'''

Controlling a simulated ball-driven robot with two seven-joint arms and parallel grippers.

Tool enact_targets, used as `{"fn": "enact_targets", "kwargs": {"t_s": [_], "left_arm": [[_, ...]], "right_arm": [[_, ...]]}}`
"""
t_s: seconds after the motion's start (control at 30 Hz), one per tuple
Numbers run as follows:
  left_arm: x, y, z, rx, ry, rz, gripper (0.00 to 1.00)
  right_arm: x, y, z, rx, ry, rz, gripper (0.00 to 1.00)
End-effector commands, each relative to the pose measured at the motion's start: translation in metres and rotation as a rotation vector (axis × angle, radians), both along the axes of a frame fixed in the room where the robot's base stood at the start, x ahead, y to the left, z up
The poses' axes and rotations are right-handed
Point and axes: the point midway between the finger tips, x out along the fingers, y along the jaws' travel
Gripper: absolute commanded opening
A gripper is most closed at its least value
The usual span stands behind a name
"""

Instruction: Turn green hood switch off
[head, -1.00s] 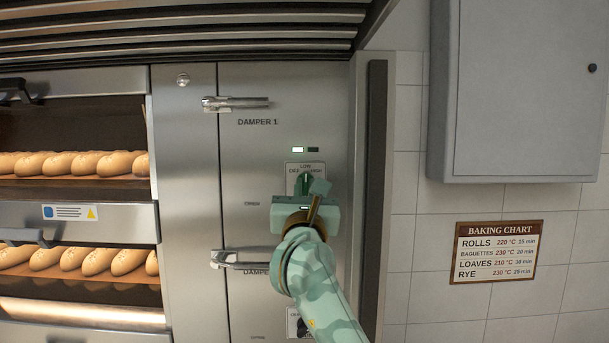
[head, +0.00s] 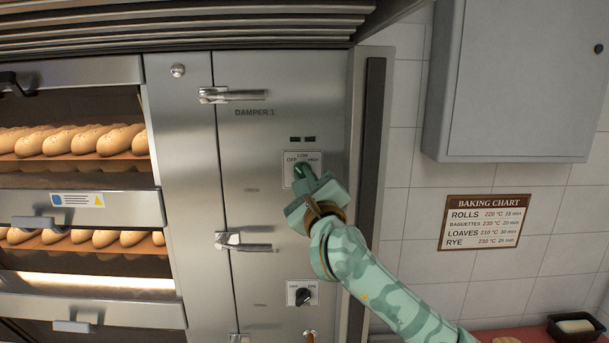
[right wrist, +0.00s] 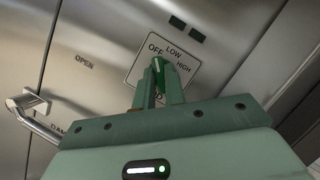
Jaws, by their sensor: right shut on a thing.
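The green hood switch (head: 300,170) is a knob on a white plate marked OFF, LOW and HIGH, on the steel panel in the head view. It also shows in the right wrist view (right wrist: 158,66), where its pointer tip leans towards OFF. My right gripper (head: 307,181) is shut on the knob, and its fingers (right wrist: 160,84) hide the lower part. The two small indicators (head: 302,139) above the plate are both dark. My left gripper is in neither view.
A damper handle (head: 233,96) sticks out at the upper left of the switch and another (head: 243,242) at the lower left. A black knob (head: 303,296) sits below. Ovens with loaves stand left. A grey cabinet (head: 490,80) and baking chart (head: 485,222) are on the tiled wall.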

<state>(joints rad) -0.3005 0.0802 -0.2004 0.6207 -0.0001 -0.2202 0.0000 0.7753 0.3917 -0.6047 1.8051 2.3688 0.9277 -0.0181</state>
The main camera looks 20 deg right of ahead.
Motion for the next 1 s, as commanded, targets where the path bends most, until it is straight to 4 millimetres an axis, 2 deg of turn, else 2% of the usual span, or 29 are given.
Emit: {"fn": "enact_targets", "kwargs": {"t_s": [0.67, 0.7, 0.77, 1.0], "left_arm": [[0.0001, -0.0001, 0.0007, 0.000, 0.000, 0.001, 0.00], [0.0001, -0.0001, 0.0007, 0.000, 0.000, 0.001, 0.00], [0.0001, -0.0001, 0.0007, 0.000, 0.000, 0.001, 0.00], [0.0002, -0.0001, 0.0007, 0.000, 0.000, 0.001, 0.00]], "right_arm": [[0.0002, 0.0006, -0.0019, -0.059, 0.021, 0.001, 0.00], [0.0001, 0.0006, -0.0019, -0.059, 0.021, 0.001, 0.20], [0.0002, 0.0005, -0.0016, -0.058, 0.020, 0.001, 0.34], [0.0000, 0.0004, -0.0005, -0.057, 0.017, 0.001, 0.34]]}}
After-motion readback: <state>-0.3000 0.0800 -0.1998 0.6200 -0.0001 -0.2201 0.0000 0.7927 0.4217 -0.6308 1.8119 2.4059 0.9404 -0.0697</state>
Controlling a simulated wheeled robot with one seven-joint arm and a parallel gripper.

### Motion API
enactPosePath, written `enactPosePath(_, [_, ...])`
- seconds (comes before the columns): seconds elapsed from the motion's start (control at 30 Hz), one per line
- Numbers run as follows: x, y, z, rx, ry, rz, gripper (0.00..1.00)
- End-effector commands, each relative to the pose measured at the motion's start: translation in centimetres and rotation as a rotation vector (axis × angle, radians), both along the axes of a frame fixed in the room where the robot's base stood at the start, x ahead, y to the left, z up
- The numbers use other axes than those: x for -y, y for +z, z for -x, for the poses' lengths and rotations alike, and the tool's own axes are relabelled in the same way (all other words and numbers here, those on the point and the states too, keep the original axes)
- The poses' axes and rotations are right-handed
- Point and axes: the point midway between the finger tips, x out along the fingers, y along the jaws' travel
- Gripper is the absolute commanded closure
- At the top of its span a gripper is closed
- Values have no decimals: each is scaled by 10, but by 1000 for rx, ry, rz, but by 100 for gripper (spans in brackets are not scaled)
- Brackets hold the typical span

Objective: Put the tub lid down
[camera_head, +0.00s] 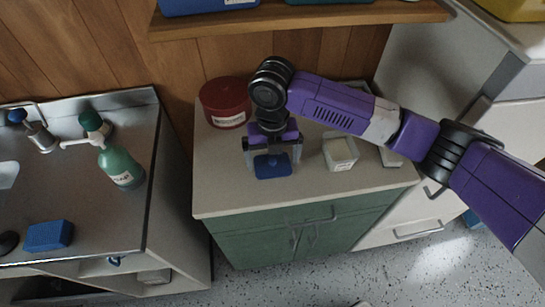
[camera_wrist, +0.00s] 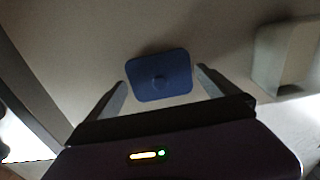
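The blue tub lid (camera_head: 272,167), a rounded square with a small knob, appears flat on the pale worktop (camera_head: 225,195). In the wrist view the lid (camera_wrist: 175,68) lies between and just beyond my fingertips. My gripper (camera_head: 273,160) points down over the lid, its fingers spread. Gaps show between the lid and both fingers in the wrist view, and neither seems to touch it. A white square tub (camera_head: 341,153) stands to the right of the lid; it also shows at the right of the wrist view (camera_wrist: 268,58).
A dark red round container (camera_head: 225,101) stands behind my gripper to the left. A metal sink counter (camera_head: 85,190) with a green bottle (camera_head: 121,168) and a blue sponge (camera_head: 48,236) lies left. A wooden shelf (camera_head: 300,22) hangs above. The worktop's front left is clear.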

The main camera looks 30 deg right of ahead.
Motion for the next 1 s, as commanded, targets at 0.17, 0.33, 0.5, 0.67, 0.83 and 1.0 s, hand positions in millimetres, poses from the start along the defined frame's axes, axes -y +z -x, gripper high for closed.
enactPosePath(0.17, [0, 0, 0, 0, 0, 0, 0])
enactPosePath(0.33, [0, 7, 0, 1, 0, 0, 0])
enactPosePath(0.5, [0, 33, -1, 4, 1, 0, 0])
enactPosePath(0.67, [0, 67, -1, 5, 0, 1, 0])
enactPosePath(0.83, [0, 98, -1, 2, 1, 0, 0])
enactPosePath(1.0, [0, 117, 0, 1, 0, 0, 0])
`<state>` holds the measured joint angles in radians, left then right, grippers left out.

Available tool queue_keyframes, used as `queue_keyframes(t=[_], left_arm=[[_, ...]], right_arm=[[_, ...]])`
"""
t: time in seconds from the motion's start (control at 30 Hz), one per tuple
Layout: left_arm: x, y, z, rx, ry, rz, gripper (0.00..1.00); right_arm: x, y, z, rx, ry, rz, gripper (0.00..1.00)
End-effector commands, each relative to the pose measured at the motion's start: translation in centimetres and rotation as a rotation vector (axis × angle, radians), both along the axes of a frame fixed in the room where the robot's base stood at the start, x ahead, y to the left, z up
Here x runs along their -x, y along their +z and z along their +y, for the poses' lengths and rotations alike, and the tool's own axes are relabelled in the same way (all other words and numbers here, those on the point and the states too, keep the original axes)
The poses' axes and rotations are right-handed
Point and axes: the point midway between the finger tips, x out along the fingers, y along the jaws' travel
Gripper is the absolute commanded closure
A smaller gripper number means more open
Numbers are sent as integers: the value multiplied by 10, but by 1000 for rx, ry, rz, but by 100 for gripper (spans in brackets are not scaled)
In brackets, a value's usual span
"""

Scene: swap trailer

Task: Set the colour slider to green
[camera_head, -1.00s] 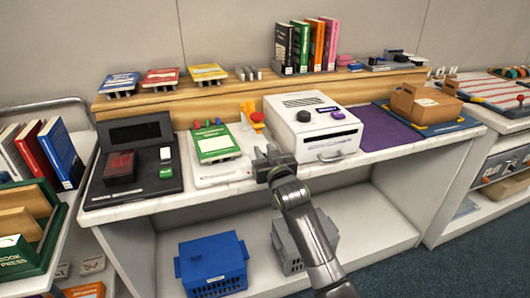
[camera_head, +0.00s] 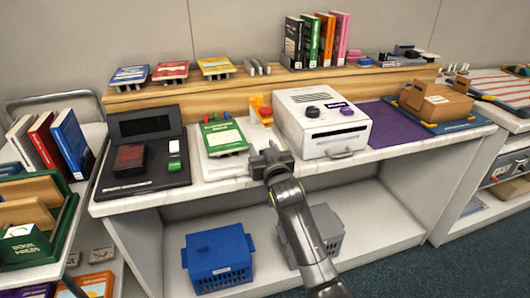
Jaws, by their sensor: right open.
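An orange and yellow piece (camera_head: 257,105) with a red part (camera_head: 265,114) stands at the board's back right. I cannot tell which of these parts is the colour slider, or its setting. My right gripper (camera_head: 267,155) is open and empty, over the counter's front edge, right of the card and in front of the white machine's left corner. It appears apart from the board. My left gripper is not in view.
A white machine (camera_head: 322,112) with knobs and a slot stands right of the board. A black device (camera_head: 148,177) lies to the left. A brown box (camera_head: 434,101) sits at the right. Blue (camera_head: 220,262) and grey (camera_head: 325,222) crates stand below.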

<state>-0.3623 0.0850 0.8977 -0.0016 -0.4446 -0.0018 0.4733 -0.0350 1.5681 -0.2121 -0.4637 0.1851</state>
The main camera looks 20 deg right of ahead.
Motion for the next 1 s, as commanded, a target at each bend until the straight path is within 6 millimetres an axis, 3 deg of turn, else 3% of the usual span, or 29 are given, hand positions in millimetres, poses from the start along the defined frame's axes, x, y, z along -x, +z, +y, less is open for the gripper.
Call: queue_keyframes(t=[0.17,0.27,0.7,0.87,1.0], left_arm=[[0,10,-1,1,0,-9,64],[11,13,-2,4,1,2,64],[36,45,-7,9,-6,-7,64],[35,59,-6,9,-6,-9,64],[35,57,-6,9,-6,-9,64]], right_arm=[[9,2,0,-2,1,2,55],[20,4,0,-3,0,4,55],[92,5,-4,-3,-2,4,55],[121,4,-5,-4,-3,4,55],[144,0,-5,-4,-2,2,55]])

'''

* [What you need to do]: All lines of the data above that include the word "words" must be shown.

* [Result of this exercise]:
- The numbers use other axes than those: x for -y, y for +z, z for -x, for the poses' lengths and rotations alike, and the tool's own axes are relabelled in the same way (all other words and numbers here, those on the point and the states too, keep the original axes)
Here x runs along their -x, y along their +z and z along their +y, for the poses' lengths and rotations alike, and the tool's own axes are relabelled in the same way (all other words and numbers here, those on the point and the states too, keep the original axes)

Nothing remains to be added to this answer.